Deep-rooted erroneous beliefs? And we’ve let him just walk around freely all these years? I think that mistake is precisely the one I originally feared our criminal justice system would seek to rectify.

There’s many interesting elements within this issue. One I’ve noticed is that whoever employs the most soldiers, tanks, police, and prosecutors consistently has the least deep-rooted erroneous beliefs. See if I have one belief and you have another, and I have federal marshals and you do not, then my beliefs tend to be less erroneous. I can’t pinpoint the source of this odd correlation, though am convinced of its strength.

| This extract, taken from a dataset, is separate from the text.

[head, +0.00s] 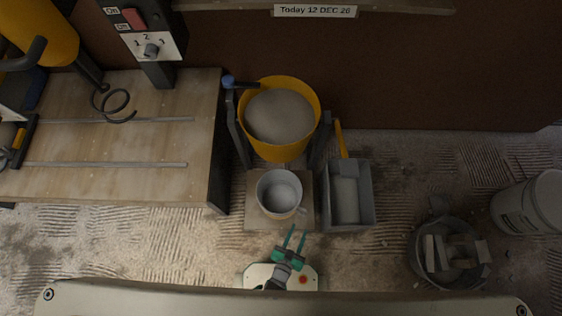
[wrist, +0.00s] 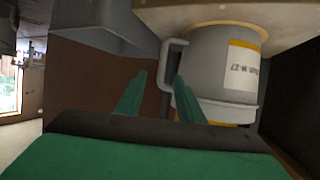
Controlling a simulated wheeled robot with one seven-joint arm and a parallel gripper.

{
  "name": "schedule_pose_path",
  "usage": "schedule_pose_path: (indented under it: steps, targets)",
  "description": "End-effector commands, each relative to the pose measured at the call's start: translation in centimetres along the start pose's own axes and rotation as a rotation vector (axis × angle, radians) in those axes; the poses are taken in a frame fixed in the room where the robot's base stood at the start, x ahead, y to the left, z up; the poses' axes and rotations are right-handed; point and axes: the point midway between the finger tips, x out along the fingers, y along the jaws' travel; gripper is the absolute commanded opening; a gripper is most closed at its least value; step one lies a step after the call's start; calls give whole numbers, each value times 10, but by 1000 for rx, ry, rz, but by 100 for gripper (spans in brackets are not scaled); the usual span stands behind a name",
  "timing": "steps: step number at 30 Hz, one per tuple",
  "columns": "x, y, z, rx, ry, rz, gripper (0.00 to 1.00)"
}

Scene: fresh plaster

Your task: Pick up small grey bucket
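The small grey bucket (head: 281,191) stands upright on a pale square board (head: 254,219), below the yellow tub, and looks empty. In the wrist view the bucket (wrist: 213,62) appears upside down, with a yellow and white label and a side handle (wrist: 168,67). My gripper (head: 297,231) is just in front of the bucket, on its lower right side. Its green fingers (wrist: 160,77) are apart, and the handle shows between them, close to the right finger. Whether a finger touches the handle I cannot tell.
A yellow tub (head: 305,146) of grey material stands behind the bucket. A grey rectangular bin (head: 367,196) is close on the right. A wooden bench (head: 160,143) is at left.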

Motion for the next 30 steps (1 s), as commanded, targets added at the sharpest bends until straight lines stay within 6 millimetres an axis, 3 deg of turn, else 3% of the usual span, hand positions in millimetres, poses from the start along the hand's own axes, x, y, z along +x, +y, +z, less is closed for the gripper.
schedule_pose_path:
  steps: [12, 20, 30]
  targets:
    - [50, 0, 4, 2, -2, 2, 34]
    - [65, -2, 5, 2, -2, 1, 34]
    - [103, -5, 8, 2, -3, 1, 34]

Why people on the pointy end of bayonets are so much more susceptible to believing erroneously is something liberal social scientists should examine. And I’m sure they will once we get the climate soothed back to 50 foot ice sheets in Florida.

But returning to the safety of knowing the rules while never saying them, an open admission of “erroneous beliefs” starts to drag the whole edifice into some awkward sunlight. And frankly it doesn’t get much more awkward than the sentence that was instantaneously rendered and remanded to English gadfly Tommy Robinson.

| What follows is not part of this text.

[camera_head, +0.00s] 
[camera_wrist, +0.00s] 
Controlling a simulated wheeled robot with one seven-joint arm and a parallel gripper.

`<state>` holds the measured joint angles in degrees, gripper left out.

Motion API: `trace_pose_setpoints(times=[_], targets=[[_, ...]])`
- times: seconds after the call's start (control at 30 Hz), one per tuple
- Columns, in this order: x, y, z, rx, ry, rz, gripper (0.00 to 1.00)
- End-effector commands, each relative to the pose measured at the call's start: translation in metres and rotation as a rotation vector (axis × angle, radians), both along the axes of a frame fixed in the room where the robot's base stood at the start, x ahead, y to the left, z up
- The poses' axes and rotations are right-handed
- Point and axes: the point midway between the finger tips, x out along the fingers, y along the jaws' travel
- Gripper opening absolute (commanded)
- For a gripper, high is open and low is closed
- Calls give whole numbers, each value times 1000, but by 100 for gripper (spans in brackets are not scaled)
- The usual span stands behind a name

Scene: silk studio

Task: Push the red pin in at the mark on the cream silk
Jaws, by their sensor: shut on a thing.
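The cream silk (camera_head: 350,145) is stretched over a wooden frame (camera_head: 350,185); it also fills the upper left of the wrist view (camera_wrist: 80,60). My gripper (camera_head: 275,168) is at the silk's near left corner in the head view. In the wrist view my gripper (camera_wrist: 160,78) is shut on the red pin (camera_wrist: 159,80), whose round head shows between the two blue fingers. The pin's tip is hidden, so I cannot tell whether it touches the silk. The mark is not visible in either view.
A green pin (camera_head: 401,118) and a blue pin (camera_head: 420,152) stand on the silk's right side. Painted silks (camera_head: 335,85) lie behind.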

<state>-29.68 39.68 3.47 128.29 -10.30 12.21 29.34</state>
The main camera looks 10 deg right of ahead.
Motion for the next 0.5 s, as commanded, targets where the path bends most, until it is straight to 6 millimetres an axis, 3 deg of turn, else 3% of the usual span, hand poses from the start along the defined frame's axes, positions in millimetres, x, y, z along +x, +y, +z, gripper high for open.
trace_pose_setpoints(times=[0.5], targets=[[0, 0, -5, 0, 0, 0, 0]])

Of course the English are renowned for their intolerance of pro-English attitudes. These beliefs being far more erroneous to the Crown’s prosecutors than contrasting opinions on raping white teenage girls. And so Mr. Robinson was promptly arrested for possession of erroneous beliefs in public, and spirited away to chambers, where he was sentenced to 13 months in prison beginning that very moment. That’s breakfast to cell in under six hours. As Anthony Kennedy might say: Liberty finds no refuge in a jurisprudence of erroneous beliefs.

In any event, a number of Mr. Robinson’s supporters have begun a public clamor for his release. Though whether their beliefs are equally erroneous may be determined precisely by asking how many divisions have they got. Until that answer exceeds zero one imagines English prisons are soon to experience another significant intake of erroneous believers.

All of which brings me around to a tedious complaint voiced around these parts: the refusal of goober-cons to use the effective weapons of their enemies. America and the West as a whole are abundantly stocked with bolsheviks, BLM, and antifa who share one conspicuous trait: erroneous beliefs. And as leftists have continually taught societies throughout the world for generations, only labor camps and lifelong imprisonment offer redemption for opinions gone awry.


12 thoughts on “Building Better Beliefs

  1. It’s very scary when even the thinnest veneer of pretense is stripped away.

    It would hardly be a surprise if by next year the UK justice system is conducting on the spot stoning.

    I was hoping you would comment on the plight of Tommy Robinson.
    There’s been complete radio silence from Fox News.

    A man who put bacon on the steps of a mosque died while serving his 12 month sentence and people could not care less. It bodes ill for Tommy.

    Another bad thing about being a Western pessimist is learning you were actually an optimist.

    • Well part of the problem is that Tommy left a lot of alt-right people swinging in the wind after Charlottesville. He too called them Nazi’s and said he would have been out in the streets against them too if he had lived there. And Fox News did run a story on Tommy. Briefly. Then it was pulled from their website. So there’s that.

      One of the UKIP bigwigs said if a hair on Tommy’s head was harmed he was personally going to sue the govt so they are at least aware that there will be consequences. If a hair is harmed however that will likely be the spark that sets off the torches and pitchforks over there and armed or not I would hate to see what happens then to a lot of innocents on both sides.

      • I’m guessing you posted your comments prior to Tommy’s face impacting several fists over the weekend.

  2. Another bad thing about being a Western pessimist is learning you were actually an optimist.

    Ha, indeed. I wish I had thought to make that my line.

  3. Pingback: Building Better Beliefs | Reaction Times

  4. Pingback: K Blog: Building Better Beliefs | Western Rifle Shooters Association

  5. Optimist: “we have the 2nd Amendment and guns so this will be the last bastion where freedom can make a stand.”
    Pessimist/realist: “the army is fully converged, and have you seen those videos where a drone in Iraq, directed by a soldier hundreds of miles away viewing thermal images, picks off about 200 guys fleeing their convoy in the middle of the night? Tell me again how your 30-06 is going to protect your freedoms.”

    • Pool,how would a 30-06 protect your freedoms,eh,perhaps a well placed shot to said drone operator while they are getting into or out of car ect.,just a thought.

    • You don’t “fight” a modern military in a way they would consider “fair”. They are very good at hitting a target, like a Taliban wedding (known terrorist attending, acceptable collateral damage of fewer than 300 “non-important” civilians likely). For one thing, a modern military does not fight well behind their own lines of production against people who look like them and speak their language. All the SuperWeapons don’t work when you CAN’T kill a few people standing next to or living near “the enemy”. This is a war of names and we are all on the list (lists work both ways). Asymmetric warfare is the most difficult war to fight for the BigArmy, especially on your own ground, because they must win DECISIVELY without (visible) cost or inconvenience to the governed or they lose confidence/legitimacy. Double-especially when the people doing the opfor work are people who have been trained by (or were trainers of) your military. There will be a political solution, unsatisfactory to the Communists, or there will be a political solution after the Communists have been liquidated.